A doomsday scenario. The one way to think about preservation is to imagine the worst case scenario. What if a nuclear war wipes out a significant part of our planet or an asteroid strikes, how will a collection survive? Believe it or not, there are systems in place today to address that very case. The most important and sensitive documents are digitized and copies stored on different continents buried deep in mountains. In addition, there are physical printouts of binary files on paper that are stored as backup for the case when all electronic means are no longer available. These people have concluded that the most reliable form of preservation is still binary codes on printed paper. Think about it, after years of technological advances, trying to reach the paperless office, the simplest and most reliable source is 1's and 0's on paper.
Most collections do not require that extreme treatment. What are the goals of a typical collection?
- long term preservation
- accuracy of reproduction
- full indexing
- secure storage and backup
- security and copyrights
- easy and quick access
- finding aids
- ease of use interface
- simple workflow
- be cost effective
- modular approach
Universal Module Approach
The whole task can be broken down into individual modules.
- Storage (cloud server, batch and single)
- Search (finding aids...)
- Retrieval (web access, read only and R/W)
- Security (rights management, data encryption))
- Image Processing
- Web design (front end appeal)
- Intelligent Agent (cache)
- Standards (File formats, Industry standards)
- Backup (automated)
- Physical inventory and management (Long term storage)
- Restoration (as needed)
- Audit trail
A Framework For Implementation
The nice thing about a modular approach is that you need not to implement all at once. The framework is what is important. Once it is established, the pieces can be assembled at your own pace.
Coming up with the proper framework depends on many factors. Such as the type of content, the condition of content, the the value of content, the sensitivity of content etc.
Funding and Human Resources
As with any project of this magnitude, the funding source must be addressed up front. There is no point in starting a long term project without full financial commitment. The amount required depends on the scope of the project and the time frame required. Once a project is put in motion, there are a few options as to allocating resources to get the job done.
For example, the prepping and scanning may be outsourced to a Service Bureau who can do the task faster and cheaper.
A minimal staff of people with an assortment of skills are required. Teamwork is a key component to success.
Getting the right equipment to match the tasks and purchasing the right software that will be long lasting.
Another key decision before embarking on a project is to prioritize your content. What material will be processed first? It is not possible to do everything together. There should be a priority where certain type of content (perhaps most important) be done first. Within the type of content, the same applies. You may choose to do only a subset of that content type before moving to another type.
Model After the Human Brain (A Detour)
If you think about it, our human brain is the ultimate archive. It contains all the information of our whole life experiences. It is accessible via our memory though some are better than others. It is compact and it is accessible via multiple triggers (our senses). It is organized in a very sophisticated form that we are just beginning to understand. It is dynamic and changing. It has built in redundancies in case of disaster such as trauma injuries. It is the perfect archive.
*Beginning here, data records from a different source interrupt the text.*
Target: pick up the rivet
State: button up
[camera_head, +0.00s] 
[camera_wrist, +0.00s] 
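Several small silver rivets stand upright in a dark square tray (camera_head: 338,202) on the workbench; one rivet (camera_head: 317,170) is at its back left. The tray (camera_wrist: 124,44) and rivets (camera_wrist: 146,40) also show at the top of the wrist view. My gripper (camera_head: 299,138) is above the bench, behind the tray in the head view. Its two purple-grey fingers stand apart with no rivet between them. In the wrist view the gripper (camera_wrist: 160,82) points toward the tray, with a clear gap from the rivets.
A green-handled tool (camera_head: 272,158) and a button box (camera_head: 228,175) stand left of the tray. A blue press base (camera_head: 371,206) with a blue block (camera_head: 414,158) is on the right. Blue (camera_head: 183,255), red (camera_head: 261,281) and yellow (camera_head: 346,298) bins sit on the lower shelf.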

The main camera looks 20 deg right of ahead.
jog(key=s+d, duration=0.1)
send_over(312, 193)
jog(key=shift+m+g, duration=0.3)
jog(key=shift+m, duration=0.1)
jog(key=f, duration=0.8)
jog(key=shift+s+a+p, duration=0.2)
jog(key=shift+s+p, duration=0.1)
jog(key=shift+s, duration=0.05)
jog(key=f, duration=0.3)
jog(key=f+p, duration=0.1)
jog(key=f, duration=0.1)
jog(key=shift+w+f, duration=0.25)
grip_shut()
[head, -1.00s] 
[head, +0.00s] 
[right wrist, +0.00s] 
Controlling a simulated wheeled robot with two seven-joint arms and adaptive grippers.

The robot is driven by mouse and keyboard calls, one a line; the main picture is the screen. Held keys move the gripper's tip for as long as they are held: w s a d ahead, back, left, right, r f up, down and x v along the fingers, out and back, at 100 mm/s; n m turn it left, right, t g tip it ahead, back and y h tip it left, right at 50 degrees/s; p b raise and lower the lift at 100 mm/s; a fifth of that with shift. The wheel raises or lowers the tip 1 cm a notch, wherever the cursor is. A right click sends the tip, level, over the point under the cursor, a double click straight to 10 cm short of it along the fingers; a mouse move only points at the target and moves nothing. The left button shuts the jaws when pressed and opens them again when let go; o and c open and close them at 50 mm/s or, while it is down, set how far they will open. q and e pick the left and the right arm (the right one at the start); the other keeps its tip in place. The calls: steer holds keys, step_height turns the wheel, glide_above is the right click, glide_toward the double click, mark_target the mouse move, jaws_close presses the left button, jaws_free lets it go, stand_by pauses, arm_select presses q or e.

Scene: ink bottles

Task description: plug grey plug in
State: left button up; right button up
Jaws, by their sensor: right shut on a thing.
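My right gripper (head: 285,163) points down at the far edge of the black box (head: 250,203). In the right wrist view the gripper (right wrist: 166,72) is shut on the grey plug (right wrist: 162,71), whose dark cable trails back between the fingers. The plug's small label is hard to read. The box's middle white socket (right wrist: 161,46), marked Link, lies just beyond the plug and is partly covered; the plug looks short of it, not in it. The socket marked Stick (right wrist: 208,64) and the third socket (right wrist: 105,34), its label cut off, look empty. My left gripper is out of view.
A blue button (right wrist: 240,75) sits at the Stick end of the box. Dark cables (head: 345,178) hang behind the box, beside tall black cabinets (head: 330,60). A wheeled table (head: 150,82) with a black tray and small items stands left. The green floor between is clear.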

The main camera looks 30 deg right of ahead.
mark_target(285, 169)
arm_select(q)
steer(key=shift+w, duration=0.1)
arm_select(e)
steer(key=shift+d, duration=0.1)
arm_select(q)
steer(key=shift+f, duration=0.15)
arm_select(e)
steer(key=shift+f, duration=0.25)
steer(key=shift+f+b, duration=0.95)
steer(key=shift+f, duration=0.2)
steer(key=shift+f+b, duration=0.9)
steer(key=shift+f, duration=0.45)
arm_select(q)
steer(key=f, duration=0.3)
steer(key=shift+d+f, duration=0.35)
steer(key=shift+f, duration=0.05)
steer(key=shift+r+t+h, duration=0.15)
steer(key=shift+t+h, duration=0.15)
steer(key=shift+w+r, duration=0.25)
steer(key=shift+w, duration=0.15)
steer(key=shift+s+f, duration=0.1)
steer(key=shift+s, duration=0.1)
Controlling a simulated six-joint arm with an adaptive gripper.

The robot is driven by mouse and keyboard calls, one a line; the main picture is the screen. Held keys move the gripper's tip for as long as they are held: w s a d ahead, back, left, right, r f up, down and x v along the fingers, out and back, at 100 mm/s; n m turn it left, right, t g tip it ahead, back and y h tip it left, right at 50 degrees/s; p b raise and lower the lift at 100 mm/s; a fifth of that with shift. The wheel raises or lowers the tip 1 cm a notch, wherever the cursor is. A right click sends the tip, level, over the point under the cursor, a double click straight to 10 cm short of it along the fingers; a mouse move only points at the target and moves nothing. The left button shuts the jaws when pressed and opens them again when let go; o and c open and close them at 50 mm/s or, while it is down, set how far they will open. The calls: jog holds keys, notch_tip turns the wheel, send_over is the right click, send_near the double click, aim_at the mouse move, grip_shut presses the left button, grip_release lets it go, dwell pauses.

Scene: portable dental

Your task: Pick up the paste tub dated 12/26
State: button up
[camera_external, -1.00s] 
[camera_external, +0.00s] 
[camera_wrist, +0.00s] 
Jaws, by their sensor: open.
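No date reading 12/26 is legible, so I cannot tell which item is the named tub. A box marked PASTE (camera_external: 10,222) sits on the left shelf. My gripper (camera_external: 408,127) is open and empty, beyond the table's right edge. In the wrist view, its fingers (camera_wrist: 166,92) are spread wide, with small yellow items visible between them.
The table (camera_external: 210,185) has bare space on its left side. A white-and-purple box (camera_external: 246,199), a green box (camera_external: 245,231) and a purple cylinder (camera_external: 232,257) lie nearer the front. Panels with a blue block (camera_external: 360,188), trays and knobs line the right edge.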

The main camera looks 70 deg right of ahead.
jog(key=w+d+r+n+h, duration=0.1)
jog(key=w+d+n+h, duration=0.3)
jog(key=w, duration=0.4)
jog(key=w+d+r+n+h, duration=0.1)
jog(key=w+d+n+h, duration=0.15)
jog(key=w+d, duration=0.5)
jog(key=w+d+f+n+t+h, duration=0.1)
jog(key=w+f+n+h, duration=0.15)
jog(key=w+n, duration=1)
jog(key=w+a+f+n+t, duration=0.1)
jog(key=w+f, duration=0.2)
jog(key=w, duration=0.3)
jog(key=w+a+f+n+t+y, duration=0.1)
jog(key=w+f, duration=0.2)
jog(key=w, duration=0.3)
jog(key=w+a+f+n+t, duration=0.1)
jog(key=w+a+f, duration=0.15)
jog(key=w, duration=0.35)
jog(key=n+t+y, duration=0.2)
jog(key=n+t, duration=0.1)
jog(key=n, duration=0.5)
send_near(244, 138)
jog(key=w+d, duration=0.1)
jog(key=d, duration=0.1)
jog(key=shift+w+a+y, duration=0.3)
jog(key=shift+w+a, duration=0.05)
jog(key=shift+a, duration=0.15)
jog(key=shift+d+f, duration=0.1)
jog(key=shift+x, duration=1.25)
We can try and model a collection after our own brain and take advantage of what is known. Our brain works on intuition more than on exact data. Our brain relates many attributes to create a "memory packet" that can be easily recalled via various triggers. That is because we have created numerous neuron connections to the same event. Instead of recall only by a name, we can recall by a smell or a sensation or a color or a sound etc.
In our own daily activities, if we are looking for a document in our file system, we usually think of a name or a category to narrow our search. We alphabetize the name so that we can locate it easily and quickly. That works fine if the document we are seeking is indexed properly or filed in the right folder. If we are looking for a specific document that are filed in a different folder, that is much harder. Fortunately, our brain can do some analyzing and guess as to where that document may be. Technology can help also. We can digitize the files into searchable PDF files. Once we have all the files in place, we can search on a particular name or phrase that will pull up all occurrences of that term. This will help locate the document assuming you can fine a term unique enough to that collection.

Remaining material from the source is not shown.